RE: promoting [] by superclass?

Discussion in 'Python' started by Robert Brewer, Jun 8, 2004.

  1. Jim Newton wrote:
    > this is interesting. I though that if you passed
    > an argument to your class factory function, it would call
    > the __init__ with that argument.
    >
    > class x1(list):
    > def __init__(y):
    > pass
    >
    > class x2(list):
    > pass
    >
    > what does x1([]) do and what does x2([]) do?
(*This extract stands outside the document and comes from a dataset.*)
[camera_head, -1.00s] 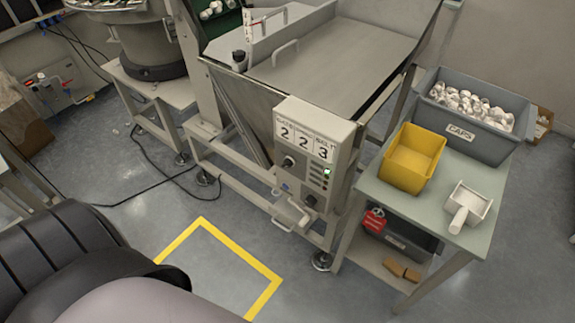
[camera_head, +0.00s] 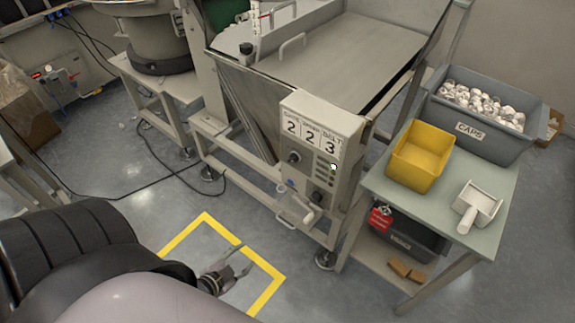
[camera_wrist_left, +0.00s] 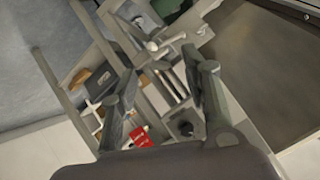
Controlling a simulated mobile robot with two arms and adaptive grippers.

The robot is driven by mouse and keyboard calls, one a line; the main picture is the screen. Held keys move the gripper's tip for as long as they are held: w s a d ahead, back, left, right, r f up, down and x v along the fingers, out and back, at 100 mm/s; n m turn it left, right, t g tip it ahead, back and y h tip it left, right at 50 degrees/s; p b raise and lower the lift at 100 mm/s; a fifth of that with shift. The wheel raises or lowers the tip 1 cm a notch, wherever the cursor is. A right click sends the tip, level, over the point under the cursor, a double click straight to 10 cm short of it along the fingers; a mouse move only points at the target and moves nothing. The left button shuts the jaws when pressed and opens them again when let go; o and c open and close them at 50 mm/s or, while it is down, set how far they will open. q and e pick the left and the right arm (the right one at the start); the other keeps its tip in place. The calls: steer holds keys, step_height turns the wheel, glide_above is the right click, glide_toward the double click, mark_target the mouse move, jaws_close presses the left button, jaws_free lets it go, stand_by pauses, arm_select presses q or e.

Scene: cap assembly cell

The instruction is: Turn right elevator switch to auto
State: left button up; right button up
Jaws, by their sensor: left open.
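I cannot read which way either points. My left gripper (camera_head: 243,258) is open and empty, low over the yellow floor marking, left of and nearer than the box, touching nothing. Its two spread fingers also show in the left wrist view (camera_wrist_left: 160,65). My right gripper is not in view.
A green-grey table (camera_head: 475,165) at the right holds a yellow bin (camera_head: 420,157), a grey caps bin (camera_head: 470,140) and a white scoop (camera_head: 477,205). A red tag (camera_head: 380,218) hangs below. A white handle (camera_head: 295,210) juts from the frame below the box. The yellow-marked floor (camera_head: 210,240) is otherwise clear.

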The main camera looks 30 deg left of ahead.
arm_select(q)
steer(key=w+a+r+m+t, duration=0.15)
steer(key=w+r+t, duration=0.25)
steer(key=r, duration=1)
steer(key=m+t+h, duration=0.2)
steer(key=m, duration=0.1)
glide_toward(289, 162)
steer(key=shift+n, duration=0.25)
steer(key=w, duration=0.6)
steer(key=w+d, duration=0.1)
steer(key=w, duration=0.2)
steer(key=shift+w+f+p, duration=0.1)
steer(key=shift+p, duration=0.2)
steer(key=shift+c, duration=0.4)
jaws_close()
    x1([]) first calls x1.__new__, but since you're not overriding that, it
    moves up the class heirarchy to the next superclass, which is 'list',
    and calls list.__new__(cls, sequence). Notice that there are two
    arguments to this method. That method is written in such a way that the
    result is of type 'cls' (in your example, cls == x1). So when this
    method returns, we've got an object of type 'x1'.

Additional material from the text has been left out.